All that information really doesn’t help me understand Ball State University. Which Cardinals have had the greatest impact on the gridiron, or the hardwood, or for that matter society at large? Who are the people to know in the history of this mysterious 21,000-student public research university? Glad you asked. I’ve found and ranked the top six Ball State legends.
6. Mike Neu
Neu, only 43, is an up-and-coming NFL position coach following a solid career quarterbacking the Cardinals. He was a four-year starter for Ball State under center, earning MAC offensive player of the year honors his senior season, when he quarterbacked the Cardinals to a conference championship and a Las Vegas Bowl berth. Upon graduation, Neu spent a decade in the Arena Football League before the Saints hired him as a scout. He worked with the team for three years before following then-Saints wide receivers coach Curtis Johnson to Tulane to work as the Green Wave’s quarterback coach. After two seasons in the college ranks, Neu has returned to the Saints as their QB coach. After a couple more years coaching Drew Brees, perhaps Neu will get the chance to run his own NFL offense.
5. Reggie Hodges
Hodges punted for the Cardinals from 2000-2002 and in 2004, earning all-MAC honors his senior season.. He was drafted by the Rams in the sixth round of the 2005 draft, and bounced around seven teams in five seasons before finding a home with the Cleveland Browns. Hodges handled the punting for 2.5 seasons in Cleveland, and became immortal in 2010 when he ran 68 yards on a fake punt against New Orleans, a dash which remains the longest run by a punter in NFL history. Not bad, Reggie.

Brad Maynard, punting here for the Chicago Bears in the Super Bowl against Indianapolis, won MAC defensive player of the year as Ball State’s punter in the mid-90s.
4. Brad Maynard
Despite his solid leg and legendary fake punt, Hodges isn’t even the best punter in Ball State history. That honor goes to Maynard, who handled punting duties from 1993-1996, was a two-time All-American, and won MAC defensive player of the year as a senior in 1996. AS A PUNTER. The New York Giants selected Maynard in the third round of the 1997 draft, and he had a big role in the Meadowlands right away. Maynard punted a record 111 times as a rookie, and remained the Giants’ punter through the 2000 season, when he punted 11 times (also a record) in the team’s Super Bowl loss to Baltimore. Prior to the 2001 season, Maynard joined the Chicago Bears, where he punted for ten seasons, earned second-team All-Pro honors after the 2004 season, and lost the Super Bowl to Peyton Manning and Indianapolis. He’s a member of both the Ball State and MAC Halls of Fame. Talk about a true legend.
3. Bonzi Wells
One of the greatest names in NBA history, Muncie native Bonzi Wells stayed home for college and collected two MAC player of the year awards during a stellar four-year tenure with the Cardinals. The Trail Blazers acquired Wells in a draft-day trade, and he quickly became one of the faces of the bad boy Blazers, along with Rasheed Wallace. After 5.5 seasons in the Rose City, Wells was dealt to Memphis midway through the 2003-2004 season. From then on, he struggled to find a home, hopping from Memphis to Sacramento to Houston to New Orleans, where he ended his career in 2008 by losing to the Spurs in the Western Conference Semi-Finals. Wells averaged 12.1 points per game over ten NBA seasons, and his number 42 was retired by Ball State.

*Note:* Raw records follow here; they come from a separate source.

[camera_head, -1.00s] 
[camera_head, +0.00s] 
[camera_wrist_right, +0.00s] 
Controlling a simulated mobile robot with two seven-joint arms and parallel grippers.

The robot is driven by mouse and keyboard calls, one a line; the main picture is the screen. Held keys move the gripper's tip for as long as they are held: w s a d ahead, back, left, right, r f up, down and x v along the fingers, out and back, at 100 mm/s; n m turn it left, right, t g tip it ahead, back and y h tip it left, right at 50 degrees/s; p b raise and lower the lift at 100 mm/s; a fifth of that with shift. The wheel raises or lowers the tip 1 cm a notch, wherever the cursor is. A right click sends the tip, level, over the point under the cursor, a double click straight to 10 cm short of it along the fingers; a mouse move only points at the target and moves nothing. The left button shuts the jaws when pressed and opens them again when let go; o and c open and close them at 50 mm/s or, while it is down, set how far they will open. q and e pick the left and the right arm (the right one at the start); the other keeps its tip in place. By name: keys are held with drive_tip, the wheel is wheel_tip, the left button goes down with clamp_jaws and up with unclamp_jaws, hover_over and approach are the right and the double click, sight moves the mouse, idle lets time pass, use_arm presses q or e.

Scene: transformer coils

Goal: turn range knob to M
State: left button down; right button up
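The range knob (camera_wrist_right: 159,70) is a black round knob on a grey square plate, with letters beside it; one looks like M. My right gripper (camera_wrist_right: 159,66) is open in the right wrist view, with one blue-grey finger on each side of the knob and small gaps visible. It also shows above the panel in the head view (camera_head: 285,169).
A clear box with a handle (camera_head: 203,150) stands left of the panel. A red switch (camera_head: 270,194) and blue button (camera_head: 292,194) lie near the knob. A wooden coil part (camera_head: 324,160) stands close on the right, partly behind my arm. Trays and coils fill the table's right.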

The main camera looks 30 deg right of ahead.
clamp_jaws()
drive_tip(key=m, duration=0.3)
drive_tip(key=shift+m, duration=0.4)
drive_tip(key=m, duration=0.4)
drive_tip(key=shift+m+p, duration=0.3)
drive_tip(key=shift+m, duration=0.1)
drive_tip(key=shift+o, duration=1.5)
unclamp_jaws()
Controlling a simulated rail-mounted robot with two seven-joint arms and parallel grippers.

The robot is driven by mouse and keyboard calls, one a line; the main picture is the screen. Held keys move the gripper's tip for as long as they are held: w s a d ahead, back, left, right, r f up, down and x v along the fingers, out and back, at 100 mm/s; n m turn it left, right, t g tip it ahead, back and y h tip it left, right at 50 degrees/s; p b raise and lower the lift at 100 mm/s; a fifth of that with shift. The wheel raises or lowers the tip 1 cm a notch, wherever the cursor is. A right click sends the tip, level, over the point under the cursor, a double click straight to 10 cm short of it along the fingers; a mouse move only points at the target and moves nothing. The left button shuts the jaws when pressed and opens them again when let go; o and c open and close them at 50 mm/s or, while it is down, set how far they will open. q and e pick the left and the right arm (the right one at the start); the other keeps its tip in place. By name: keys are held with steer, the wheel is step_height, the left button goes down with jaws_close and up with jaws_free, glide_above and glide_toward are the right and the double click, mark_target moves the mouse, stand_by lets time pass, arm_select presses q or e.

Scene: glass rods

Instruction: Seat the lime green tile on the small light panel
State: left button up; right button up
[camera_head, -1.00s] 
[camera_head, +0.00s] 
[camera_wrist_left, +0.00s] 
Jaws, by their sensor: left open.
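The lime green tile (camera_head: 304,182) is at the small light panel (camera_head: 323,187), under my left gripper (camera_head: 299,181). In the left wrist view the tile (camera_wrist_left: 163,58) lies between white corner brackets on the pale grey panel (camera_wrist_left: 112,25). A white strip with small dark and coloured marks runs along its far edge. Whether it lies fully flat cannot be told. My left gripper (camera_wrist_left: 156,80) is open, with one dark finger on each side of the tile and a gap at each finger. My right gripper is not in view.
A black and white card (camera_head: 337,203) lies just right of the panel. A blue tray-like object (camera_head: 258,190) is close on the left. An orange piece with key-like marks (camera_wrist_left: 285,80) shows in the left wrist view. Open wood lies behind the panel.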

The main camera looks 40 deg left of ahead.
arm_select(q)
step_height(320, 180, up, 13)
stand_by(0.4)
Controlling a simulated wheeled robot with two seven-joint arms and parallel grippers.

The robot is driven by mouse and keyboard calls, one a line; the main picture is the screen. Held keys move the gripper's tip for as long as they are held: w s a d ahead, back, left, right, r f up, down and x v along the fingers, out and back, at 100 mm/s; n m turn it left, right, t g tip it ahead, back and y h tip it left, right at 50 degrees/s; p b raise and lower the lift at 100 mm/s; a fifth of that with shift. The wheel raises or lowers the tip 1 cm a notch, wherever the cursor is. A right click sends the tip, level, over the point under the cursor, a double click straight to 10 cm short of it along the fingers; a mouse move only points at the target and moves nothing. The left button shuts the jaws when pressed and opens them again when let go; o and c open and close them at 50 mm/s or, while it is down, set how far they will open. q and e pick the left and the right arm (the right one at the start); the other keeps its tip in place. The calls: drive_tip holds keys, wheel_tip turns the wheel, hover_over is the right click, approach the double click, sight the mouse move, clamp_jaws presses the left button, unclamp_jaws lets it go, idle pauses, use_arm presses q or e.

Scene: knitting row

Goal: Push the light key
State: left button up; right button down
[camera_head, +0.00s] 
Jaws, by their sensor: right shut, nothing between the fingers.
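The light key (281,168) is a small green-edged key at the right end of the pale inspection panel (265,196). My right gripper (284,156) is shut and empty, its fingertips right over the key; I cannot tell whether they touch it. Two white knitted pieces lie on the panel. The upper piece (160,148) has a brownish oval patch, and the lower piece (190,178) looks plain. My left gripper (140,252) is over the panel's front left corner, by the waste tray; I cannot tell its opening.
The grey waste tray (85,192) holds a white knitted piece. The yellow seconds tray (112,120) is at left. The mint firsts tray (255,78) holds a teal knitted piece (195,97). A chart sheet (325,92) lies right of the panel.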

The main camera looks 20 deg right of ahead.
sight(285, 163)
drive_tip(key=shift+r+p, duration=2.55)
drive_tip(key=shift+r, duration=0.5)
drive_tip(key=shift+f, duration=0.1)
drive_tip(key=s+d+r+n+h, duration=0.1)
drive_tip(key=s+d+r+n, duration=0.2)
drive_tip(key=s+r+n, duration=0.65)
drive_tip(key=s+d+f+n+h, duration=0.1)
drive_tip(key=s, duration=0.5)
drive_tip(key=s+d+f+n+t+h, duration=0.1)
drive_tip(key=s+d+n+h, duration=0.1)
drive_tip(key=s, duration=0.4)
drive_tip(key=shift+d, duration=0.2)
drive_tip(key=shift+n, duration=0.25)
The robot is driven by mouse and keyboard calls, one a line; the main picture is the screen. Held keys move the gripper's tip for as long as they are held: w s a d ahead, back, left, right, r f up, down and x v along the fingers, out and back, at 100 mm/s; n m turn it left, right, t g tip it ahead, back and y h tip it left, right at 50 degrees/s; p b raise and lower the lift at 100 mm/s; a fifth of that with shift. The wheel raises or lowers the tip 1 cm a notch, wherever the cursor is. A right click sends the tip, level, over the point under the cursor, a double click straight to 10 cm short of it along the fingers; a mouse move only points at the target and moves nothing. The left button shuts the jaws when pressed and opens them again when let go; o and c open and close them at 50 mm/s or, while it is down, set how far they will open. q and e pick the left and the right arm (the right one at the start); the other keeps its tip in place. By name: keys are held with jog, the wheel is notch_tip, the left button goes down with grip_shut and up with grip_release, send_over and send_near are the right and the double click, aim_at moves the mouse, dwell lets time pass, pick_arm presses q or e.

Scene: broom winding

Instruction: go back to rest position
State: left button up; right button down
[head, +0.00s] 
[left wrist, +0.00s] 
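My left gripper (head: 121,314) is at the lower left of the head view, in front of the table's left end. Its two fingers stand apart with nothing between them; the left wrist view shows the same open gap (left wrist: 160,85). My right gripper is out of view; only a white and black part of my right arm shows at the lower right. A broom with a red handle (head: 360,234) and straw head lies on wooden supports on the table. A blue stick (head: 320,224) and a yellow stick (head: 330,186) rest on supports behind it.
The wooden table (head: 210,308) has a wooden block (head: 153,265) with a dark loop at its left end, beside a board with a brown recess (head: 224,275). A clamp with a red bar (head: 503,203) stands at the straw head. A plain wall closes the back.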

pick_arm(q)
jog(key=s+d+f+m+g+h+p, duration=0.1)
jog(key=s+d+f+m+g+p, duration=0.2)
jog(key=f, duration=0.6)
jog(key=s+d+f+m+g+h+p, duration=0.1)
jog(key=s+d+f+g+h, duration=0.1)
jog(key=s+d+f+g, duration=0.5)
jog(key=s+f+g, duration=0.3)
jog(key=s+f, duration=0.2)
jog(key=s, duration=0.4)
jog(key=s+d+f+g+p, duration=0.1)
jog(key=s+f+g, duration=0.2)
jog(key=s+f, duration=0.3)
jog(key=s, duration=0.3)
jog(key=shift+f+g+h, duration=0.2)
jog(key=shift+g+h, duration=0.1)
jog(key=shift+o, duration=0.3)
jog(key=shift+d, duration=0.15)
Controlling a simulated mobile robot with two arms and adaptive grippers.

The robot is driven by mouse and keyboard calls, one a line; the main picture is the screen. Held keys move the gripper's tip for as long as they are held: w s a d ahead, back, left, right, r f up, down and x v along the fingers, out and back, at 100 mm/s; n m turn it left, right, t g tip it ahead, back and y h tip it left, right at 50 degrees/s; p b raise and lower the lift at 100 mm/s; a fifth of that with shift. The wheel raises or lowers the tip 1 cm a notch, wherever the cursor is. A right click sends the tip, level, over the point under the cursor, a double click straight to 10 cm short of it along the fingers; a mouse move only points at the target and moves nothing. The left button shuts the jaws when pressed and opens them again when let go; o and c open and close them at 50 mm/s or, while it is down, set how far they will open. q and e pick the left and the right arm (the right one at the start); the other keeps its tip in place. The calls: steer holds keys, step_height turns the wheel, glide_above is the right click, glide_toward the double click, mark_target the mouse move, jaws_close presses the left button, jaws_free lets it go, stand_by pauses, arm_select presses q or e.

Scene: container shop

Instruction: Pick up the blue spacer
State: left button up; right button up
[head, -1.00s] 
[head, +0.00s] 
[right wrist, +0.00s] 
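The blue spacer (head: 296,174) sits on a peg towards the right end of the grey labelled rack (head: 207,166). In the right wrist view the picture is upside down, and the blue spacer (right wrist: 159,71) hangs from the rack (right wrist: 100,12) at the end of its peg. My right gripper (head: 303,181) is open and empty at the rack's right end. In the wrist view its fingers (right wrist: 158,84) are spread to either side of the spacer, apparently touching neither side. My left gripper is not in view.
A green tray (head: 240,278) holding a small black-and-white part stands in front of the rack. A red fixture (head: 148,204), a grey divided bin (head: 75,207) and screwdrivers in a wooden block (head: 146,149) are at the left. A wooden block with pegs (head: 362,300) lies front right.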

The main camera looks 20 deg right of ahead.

Before he took over at Michigan, Brady Hoke was feisty and frustrated at Ball State as a head coach and a linebacker.
2. Brady Hoke
Before he ran Michigan’s football program into the ground, Hoke sent opponents to the ground as a linebacker at Ball State from 1977 to 1980, helping the Cardinals win the MAC championship as a sophomore and serving as team captain as a senior. After holding various assistant coaching jobs, Hoke served on Lloyd Carr’s staff at Michigan from 1995 to 2002, coaching the defensive line until he departed to take the head job at his alma mater prior to the 2003 season. Slowly but surely, Hoke turned the Cardinals around, earning MAC coach of the year honors in 2008. As quickly as he returned to Muncie, Hoke was gone. He spurned his alma mater for San Diego State and led the Aztecs for two seasons, winning Mountain West Conference coach of the year in his second season after leading SDSU to a bowl for the first time since 1998. After the 2010 season, Hoke left San Diego State to return to Ann Arbor as Michigan’s head coach. Things started out well in 2011, as Hoke won 11 games, Big Ten Coach of the Year, and the Sugar Bowl, but he won 20 games the next three seasons before being fired and replaced by Jim Harbaugh. Hoke was inducted into the Ball State Hall of Fame in 2014.
1. David Letterman
Despite never playing a down or a quarter, Letterman has had the biggest impact of any Cardinal on the sports world. After graduating from Ball State in 1969, Letterman hosted “Late Night with David Letterman” on NBC from 1982 until 1993, when he moved to CBS to host the “Late Show with David Letterman.” In all, Letterman hosted 6,028 late-night shows, and an appearance as host of his “Top 10 segment” became a bucket-list destination for A-list celebrities, athletes included. No Ball State alum has shared the stage with more Hall of Famers than Letterman, who has earned ten prime-time Emmys and had Ball State’s Communication and Media Building re-named after him in 2007. Letterman retired earlier this year, handing over the reigns of the “Late Show” to Northwestern alum Stephen Colbert.
What about Joyce DeWitt and Ray McCallum?